Nur einer wie Wolfgang hätte es ausgesprochen, verwundert und schnippisch. Mal abgesehen davon, dass Claire gar nicht vom gemeinsamen Ertrinken in einem kalten See träumt.

Und das Verblüffende ist: Genau diese Szene scheint Tucholsky auch noch ganz gezielt parodiert zu haben:

„Wolfang?“
Claire?“
„Glaubssu, daß es hier Bärens gibs? Eine alte Tante von mir is beinah mal von einem …“
„… von einem Bären zerrissen worden?“
„Nein.“ Sie war ganz empört. „Habe ich das gesagt? – Ich meinte nur … Aber, du – beschützs mich doch, ja?“
„Ich schwöre dir …“
„Hm.“

Wie gesagt: „Rheinsberg“ erschien 1912. Erst 1918 kam „Der Untertan“ in großer Auflage auf den Markt. Und wir haben zwei völlig verschiedene Bilder von Partnerschaft vor uns – eine, die wirklich eine ist (eine sehr humorvolle mit Ecken und Kanten), und eine, bei der es von Anfang an um die Klärung der Machtverhältnisse geht. Denn das steckt hinter Diederichs ganzer Gefühlsnot. Er hat gelernt, dass in der Ehe der Mann das Sagen hat und Frauen parieren.

Im Ehe-Bild des preußischen Kleinbürgertums spiegelt sich die blasierte Machtordnung des Wilhelminischen Reiches. Und dieses Bild von „Familie“ geistert bis heute in den Köpfen etlicher Leute herum. Sie können sich ein anderes gar nicht vorstellen, weil sie sich eine Gesellschaft ohne klare Machtverhältnisse nicht vorstellen können. Nicht mal dann, wenn sie in einer leben. Dann werden sie rollmöpsig und fangen an, finstere Aussichten zu erkennen.

Was übrigens einer der Gründe für die um sich greifende Untergangsstimmung im späten Wilhelminischen Reich war. Und nicht nur dort. Karl Marx war augenscheinlich nicht der einzige, der für die Welt, die er erlebte, nur noch einen krachenden Untergang voraussehen konnte. Die entgrenzte Wirtschaftslogik des Kapitalismus lebt ja geradezu davon, dass sie alles bis zum Exzess treibt. Sie kennt in sich keine Grenzen und keine Verlässlichkeiten.
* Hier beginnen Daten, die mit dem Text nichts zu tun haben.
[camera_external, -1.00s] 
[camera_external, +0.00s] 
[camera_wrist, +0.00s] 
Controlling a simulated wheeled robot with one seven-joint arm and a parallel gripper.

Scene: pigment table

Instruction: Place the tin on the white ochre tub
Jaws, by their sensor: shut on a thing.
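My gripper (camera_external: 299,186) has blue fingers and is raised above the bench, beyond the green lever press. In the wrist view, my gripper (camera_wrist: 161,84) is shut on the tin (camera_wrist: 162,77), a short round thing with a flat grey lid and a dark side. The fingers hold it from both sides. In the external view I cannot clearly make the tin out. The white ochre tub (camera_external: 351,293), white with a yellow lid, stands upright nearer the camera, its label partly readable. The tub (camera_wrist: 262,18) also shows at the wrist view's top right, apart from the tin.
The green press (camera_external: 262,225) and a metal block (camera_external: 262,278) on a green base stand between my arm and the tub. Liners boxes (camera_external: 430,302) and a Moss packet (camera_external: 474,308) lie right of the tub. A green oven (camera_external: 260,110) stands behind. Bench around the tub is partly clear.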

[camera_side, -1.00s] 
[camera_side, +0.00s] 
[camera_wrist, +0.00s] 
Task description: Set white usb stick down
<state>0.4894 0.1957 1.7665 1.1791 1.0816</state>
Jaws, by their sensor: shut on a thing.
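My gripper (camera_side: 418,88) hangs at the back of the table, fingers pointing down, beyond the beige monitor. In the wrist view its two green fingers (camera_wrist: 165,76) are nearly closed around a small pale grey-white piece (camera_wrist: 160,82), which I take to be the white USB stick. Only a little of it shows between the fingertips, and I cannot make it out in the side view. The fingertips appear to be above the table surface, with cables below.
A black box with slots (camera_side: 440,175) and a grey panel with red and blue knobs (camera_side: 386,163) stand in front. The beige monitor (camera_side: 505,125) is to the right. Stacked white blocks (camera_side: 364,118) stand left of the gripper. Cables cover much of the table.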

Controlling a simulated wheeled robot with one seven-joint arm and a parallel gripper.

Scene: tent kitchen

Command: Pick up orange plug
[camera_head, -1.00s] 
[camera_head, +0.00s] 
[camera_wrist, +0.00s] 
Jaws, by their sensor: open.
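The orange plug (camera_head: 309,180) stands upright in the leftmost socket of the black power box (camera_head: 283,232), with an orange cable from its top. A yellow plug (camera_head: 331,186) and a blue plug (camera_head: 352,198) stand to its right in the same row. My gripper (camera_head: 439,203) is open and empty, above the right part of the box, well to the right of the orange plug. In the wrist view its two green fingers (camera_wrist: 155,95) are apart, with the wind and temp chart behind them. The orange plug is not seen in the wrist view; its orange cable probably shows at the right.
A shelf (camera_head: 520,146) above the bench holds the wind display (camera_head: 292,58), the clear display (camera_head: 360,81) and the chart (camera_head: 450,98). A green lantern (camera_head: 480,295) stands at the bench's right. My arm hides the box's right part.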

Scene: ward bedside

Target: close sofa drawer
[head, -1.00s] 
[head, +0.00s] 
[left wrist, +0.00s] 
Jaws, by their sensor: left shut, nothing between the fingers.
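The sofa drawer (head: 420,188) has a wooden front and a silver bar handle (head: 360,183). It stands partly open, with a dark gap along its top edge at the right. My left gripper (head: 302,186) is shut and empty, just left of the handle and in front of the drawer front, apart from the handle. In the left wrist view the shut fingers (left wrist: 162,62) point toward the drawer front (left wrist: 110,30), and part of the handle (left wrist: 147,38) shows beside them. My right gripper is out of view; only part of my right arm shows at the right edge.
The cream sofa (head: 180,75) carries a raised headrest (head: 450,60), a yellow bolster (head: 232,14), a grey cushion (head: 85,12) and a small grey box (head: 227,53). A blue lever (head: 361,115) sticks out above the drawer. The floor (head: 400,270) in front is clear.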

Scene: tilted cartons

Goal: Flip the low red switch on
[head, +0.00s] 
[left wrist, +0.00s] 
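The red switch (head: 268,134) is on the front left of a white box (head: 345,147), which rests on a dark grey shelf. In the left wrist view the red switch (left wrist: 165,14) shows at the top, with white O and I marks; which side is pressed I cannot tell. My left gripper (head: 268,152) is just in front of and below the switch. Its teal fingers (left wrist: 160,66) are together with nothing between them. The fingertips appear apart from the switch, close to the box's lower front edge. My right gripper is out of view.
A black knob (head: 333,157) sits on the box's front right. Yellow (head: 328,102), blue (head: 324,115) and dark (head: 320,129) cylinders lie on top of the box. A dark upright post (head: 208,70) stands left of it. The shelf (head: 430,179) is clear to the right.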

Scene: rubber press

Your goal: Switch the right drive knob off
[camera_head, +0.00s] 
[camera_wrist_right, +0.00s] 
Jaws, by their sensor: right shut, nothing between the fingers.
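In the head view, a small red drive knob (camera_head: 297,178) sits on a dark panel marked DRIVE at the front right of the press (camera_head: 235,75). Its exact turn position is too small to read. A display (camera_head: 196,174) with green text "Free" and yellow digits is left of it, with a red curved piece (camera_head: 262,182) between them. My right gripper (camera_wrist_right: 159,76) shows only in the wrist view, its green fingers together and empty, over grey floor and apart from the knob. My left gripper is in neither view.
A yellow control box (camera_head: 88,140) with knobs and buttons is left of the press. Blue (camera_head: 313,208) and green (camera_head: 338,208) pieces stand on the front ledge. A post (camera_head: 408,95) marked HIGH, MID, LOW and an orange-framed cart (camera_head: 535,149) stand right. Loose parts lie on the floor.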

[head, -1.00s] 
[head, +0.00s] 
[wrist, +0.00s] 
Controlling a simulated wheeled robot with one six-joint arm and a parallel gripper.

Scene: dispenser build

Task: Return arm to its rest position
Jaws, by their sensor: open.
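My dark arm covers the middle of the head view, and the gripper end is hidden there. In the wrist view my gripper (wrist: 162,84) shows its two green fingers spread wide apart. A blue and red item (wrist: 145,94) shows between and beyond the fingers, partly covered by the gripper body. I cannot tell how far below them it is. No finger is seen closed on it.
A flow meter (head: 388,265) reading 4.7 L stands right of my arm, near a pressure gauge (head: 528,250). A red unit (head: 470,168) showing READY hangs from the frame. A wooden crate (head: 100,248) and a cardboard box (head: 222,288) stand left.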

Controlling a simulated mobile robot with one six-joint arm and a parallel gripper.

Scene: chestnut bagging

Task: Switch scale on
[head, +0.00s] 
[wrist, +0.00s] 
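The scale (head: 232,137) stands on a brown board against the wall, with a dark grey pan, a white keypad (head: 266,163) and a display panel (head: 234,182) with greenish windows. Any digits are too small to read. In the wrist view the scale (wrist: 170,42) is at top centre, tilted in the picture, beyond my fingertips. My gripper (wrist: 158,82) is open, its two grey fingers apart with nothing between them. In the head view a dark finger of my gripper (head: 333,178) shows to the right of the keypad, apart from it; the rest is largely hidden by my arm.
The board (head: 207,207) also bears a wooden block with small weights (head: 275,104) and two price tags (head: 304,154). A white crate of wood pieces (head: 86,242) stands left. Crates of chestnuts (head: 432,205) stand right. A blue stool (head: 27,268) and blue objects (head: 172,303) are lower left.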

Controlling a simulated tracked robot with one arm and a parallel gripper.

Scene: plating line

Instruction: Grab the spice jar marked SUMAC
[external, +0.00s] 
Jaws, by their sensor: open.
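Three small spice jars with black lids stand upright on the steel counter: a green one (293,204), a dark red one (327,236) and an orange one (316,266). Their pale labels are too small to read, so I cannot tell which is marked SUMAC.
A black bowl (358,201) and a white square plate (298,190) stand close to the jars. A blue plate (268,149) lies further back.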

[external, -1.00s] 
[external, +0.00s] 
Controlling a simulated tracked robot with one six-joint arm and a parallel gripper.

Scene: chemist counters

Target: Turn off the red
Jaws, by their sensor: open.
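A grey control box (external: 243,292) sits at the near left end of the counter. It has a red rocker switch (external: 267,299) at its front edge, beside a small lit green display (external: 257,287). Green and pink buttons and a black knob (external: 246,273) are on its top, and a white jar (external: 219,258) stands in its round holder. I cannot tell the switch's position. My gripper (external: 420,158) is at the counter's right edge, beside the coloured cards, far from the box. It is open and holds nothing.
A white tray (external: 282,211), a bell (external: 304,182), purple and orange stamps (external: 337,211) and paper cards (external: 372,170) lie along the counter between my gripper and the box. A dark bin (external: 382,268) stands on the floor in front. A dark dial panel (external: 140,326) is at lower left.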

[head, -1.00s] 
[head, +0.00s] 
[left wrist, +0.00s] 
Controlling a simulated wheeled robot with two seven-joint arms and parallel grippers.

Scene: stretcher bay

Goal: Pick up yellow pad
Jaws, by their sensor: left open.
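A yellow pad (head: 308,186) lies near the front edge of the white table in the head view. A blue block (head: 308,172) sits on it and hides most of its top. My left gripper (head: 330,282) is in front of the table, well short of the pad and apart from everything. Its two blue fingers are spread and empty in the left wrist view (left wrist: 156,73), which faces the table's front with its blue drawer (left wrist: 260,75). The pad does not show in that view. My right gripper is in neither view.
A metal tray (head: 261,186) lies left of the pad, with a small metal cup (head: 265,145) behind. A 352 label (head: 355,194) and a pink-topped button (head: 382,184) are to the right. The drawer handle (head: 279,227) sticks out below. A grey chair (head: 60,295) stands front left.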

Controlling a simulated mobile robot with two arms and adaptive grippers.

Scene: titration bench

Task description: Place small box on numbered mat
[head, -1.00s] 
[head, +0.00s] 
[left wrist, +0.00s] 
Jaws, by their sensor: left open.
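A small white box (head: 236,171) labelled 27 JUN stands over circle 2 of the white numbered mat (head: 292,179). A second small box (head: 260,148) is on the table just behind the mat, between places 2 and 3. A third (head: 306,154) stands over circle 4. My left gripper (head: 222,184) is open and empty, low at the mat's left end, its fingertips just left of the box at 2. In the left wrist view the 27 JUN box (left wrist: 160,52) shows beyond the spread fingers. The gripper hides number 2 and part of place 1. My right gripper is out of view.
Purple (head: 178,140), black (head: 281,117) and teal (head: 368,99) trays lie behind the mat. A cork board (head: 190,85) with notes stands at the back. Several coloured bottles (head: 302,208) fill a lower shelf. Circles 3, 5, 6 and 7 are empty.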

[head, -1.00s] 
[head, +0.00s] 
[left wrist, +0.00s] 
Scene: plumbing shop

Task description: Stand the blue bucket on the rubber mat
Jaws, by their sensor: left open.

Die kommen erst von außen hinein, von solchen schrecklich vernünftigen Leuten wie Wolfgang Buck.

Die kritische Distanz, die er einnimmt, ist eigentlich überlebenswichtig. Denn wer keine Distanz zu diesem absoluten Machtstreben hat (oder die Skrupel, die aufkommen, immer wieder unterdrückt), der wird wie Diederich. Für ihn wird selbst Agnes’ Ringen um Liebe, Nähe und Vertrauen zu einer Machtfrage. Und man kann Diederich auf den nächsten Seiten richtig zuschauen dabei, wie er die Machtfrage für sich rigoros entscheidet.

Armer Diederich.

Arme Agnes.

Bis zum nächsten Teil.

Das „Untertan-Projekt“.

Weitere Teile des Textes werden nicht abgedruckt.